The auctioneer, Damien Matthews, joked from his podium that the head, which he described as "probably the most unusual item I will ever sell", had provoked interest from "all kinds of crackpots and oddballs".
Speaking earlier, Mr Matthews says the head was part of an annual fine art sale at Annesbrook, a country house best known for being rebuilt in preparation for a visit by George IV, then Prince Regent, who turned up drunk and didn't bother to go inside.
"The Anglo-Irish family who are selling it had an ancestor who brought it back from a grand tour in the 18th century," Mr Matthews said. "The current owners didn't want it frightening their kids in the hall and so it was pushed out to an outbuilding, which is where I came upon it.
The skull sits inside a carved wooden reliquary with a garland of equally dead flowers. Mr Matthews said interest had been strong, with 100 enquiries including a "well-known Irish rock star" and several Hollywood celebrities.
"I was a little repelled and shocked at first, but it's an object of beauty as well as being sad and macabre," he said.
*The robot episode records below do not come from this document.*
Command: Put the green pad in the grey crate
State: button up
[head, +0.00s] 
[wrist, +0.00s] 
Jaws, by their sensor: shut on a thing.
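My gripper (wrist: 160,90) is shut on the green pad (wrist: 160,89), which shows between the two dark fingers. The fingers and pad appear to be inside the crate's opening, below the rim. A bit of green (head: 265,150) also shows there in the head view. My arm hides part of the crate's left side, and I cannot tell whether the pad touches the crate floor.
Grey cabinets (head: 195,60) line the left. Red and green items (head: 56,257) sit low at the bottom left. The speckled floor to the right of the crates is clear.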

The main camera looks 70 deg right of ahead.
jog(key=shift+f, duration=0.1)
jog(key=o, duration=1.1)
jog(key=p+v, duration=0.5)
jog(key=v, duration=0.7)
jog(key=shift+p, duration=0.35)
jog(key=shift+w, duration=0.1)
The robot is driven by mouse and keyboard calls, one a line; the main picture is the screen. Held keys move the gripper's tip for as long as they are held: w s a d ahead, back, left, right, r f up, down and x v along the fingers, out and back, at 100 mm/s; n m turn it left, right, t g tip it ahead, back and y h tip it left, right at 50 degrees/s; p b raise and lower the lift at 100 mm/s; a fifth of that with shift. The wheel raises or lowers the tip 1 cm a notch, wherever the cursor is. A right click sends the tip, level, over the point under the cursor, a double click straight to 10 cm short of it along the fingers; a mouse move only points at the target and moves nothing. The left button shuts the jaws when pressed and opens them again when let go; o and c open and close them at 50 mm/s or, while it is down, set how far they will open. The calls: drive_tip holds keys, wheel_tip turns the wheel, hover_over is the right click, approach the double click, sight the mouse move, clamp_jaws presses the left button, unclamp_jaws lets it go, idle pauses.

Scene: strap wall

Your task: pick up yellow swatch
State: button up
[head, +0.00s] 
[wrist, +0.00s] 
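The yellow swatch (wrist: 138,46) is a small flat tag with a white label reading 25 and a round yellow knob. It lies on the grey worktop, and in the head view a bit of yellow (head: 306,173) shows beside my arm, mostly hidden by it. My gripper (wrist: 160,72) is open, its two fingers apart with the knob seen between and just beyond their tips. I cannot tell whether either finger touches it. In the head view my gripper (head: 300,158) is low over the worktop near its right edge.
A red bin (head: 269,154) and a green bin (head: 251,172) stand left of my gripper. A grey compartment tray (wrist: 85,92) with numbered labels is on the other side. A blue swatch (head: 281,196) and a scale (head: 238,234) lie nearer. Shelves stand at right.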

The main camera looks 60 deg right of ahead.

In the end an unnamed bidder from Los Angeles paid €3,500 for the memento mori, well above the reserve of €800 and outbidding everyone in the room, including a couple in their 30s who settled instead for an elephant's foot.
Quite whose head is in the box may not be as simple as it seems, however. There are no official documents verifying that the cracked skull belongs to Vitalis of Assisi.
Reverend Dr Vincent Twomey, a theologian at the Divine Word missionaries in Maynooth, County Kildare, cast doubt on the head's provenance. "The relics claim to be those of a martyr but St Vitalis of Assisi wasn't a martyr, which raises all kinds of questions. There was a Vitalis in the fourth century who was, but that's quite a bit older," he said.
Rock musicians and Hollywood stars may have a taste for the macabre but the Catholic Church doesn't see the sale as legitimate.
"I'm quite upset by this," Dr Twomey said. "It's forbidden under canon law." Statute 1190 of the code of canon law of the Catholic church says: "It is absolutely forbidden to sell sacred relics."